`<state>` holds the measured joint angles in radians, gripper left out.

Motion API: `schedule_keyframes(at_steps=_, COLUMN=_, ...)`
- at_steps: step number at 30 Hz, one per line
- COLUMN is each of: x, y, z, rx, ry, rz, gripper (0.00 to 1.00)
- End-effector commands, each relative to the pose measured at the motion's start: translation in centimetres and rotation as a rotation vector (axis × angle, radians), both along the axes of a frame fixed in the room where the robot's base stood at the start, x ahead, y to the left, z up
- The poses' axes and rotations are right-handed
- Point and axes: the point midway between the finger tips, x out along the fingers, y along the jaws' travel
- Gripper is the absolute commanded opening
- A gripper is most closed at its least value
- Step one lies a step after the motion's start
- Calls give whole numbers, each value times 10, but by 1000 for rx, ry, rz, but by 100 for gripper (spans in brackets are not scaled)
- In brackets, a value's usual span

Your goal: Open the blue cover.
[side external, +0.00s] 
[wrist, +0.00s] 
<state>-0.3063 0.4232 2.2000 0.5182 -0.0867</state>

» Task prompt
Please repeat word for word the lines above that run from the beginning through the line containing "- COLUMN is", keeping both the first and that last line.

» Completed exercise
`<state>` holds the measured joint angles in radians, gripper left out.

Motion API: `schedule_keyframes(at_steps=_, COLUMN=_, ...)`
- at_steps: step number at 30 Hz, one per line
- COLUMN is each of: x, y, z, rx, ry, rz, gripper (0.00 to 1.00)

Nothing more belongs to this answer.